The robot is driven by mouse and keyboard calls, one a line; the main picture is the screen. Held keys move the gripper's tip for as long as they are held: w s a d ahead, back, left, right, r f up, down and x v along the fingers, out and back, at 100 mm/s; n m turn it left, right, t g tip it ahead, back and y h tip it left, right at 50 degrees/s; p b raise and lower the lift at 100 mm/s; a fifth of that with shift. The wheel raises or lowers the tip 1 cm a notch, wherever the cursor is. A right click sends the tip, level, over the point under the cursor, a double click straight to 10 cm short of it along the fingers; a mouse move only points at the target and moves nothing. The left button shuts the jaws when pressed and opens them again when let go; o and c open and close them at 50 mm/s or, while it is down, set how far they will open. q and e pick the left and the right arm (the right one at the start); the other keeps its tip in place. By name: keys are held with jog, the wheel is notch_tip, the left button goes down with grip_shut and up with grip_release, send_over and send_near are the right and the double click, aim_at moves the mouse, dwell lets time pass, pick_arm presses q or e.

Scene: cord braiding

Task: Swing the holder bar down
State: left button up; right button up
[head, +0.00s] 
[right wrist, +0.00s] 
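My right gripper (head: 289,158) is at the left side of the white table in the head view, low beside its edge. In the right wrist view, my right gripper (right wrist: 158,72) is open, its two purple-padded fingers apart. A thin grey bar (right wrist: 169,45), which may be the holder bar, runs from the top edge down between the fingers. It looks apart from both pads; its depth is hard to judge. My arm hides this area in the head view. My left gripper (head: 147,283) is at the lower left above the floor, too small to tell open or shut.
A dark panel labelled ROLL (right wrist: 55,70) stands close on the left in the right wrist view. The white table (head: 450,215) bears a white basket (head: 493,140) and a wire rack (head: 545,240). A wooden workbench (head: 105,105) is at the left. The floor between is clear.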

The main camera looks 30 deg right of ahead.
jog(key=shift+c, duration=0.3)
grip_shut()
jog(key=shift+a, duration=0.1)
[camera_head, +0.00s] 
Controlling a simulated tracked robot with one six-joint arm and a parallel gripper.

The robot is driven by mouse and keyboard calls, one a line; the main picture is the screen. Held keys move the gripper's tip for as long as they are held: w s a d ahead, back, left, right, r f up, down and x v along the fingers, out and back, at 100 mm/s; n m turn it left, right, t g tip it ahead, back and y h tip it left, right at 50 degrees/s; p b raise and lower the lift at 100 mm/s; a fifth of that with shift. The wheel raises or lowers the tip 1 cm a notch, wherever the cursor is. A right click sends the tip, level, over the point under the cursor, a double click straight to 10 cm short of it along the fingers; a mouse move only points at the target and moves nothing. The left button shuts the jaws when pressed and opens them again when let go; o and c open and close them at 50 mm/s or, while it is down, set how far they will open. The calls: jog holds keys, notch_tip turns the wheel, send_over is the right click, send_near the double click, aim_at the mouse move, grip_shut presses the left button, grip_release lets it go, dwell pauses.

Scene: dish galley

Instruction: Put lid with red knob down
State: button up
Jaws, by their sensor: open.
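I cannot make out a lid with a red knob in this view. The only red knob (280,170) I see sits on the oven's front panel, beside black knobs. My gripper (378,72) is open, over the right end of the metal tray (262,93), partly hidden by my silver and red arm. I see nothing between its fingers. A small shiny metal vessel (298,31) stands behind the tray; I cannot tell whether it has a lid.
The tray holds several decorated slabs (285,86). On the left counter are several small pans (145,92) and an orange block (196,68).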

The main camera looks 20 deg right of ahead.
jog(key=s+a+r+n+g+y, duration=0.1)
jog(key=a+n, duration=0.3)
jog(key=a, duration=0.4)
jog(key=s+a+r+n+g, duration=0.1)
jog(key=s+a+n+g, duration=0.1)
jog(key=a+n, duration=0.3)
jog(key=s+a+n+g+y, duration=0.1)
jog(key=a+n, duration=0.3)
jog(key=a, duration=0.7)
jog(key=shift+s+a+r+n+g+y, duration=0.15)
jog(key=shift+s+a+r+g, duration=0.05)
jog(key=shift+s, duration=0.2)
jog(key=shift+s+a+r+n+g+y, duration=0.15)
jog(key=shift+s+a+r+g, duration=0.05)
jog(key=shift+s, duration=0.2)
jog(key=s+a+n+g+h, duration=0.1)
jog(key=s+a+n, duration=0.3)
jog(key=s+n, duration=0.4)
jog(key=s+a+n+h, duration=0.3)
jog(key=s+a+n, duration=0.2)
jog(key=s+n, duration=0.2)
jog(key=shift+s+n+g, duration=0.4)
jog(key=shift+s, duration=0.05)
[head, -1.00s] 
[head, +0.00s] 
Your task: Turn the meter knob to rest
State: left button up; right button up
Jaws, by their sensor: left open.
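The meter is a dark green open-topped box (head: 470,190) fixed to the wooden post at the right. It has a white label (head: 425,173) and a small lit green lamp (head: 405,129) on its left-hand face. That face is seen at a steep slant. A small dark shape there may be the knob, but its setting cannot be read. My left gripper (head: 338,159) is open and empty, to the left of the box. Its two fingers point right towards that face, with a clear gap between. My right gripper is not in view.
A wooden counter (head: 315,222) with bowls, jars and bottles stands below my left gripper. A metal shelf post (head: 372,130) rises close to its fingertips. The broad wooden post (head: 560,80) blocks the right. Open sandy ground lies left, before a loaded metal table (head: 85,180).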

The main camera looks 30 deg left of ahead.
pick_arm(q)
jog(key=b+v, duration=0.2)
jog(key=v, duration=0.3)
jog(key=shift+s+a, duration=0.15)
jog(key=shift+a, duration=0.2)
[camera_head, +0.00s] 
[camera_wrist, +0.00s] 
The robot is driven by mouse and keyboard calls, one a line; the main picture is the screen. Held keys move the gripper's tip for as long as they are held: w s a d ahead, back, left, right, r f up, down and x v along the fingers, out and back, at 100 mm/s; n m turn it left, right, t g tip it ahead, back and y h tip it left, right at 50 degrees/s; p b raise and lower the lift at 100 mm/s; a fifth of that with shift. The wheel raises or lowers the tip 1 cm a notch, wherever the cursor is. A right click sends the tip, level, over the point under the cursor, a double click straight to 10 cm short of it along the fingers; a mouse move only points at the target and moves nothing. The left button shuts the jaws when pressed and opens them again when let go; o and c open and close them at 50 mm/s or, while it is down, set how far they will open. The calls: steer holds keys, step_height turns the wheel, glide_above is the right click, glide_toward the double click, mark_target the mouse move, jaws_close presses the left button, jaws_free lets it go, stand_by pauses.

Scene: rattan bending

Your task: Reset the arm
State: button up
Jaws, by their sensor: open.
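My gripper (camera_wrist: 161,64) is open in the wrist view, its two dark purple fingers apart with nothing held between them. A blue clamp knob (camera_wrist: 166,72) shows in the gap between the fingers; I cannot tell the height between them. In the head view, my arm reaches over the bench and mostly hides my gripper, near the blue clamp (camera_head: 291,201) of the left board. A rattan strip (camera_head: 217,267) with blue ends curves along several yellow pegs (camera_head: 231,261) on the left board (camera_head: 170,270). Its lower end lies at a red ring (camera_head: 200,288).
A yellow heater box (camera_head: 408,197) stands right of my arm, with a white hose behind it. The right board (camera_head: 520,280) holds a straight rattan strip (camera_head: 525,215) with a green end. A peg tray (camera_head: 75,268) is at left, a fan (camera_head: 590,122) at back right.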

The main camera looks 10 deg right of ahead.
☆ ☆ ☆ ☆ ☆ ☆ ☆
## [Exercise description]
Only lines holding the string "Your" are wanted; gather each one from the entries above.

## [Correct output]
Your task: Turn the meter knob to rest
Your task: Reset the arm

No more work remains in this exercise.